── Information shown
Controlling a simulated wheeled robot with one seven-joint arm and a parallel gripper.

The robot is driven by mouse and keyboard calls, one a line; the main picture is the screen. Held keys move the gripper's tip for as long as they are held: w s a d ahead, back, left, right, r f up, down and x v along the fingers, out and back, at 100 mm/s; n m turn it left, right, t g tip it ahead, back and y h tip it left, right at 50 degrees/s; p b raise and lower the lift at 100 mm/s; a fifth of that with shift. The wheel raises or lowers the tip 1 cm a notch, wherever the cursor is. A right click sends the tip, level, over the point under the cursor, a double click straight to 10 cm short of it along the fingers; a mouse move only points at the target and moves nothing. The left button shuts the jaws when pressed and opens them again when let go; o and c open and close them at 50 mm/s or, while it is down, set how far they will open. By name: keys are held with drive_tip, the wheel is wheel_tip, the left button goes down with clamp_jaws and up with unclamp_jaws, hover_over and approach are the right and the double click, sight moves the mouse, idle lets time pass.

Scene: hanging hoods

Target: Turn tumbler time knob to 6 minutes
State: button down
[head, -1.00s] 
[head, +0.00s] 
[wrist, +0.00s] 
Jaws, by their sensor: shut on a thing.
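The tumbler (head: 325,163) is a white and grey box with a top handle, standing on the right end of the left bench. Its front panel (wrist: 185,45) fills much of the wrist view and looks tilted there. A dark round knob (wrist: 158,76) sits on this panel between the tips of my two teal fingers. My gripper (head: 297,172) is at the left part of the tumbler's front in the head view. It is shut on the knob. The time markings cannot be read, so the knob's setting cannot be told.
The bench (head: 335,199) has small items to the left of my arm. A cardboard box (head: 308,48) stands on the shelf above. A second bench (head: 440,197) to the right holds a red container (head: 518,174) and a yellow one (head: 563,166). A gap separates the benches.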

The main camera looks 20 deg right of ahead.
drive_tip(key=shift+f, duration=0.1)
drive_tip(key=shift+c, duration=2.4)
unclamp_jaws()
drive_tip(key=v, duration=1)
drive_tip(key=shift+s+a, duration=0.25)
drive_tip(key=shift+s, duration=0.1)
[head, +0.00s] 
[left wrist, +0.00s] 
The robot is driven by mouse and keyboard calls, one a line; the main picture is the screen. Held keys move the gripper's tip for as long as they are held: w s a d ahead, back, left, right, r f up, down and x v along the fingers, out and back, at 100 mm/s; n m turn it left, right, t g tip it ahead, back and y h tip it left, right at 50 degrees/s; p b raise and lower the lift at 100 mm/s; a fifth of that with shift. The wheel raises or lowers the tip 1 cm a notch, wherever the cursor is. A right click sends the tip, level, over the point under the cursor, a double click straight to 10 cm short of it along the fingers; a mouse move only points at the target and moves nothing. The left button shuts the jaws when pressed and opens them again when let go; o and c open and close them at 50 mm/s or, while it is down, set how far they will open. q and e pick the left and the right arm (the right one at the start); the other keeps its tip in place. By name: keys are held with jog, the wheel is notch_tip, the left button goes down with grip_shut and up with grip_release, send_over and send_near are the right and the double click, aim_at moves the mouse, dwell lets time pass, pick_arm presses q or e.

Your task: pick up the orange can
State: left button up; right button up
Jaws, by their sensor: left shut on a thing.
────
Description of the task: Count every line in the listing above that holds "State", then report only the count.

Final result: 2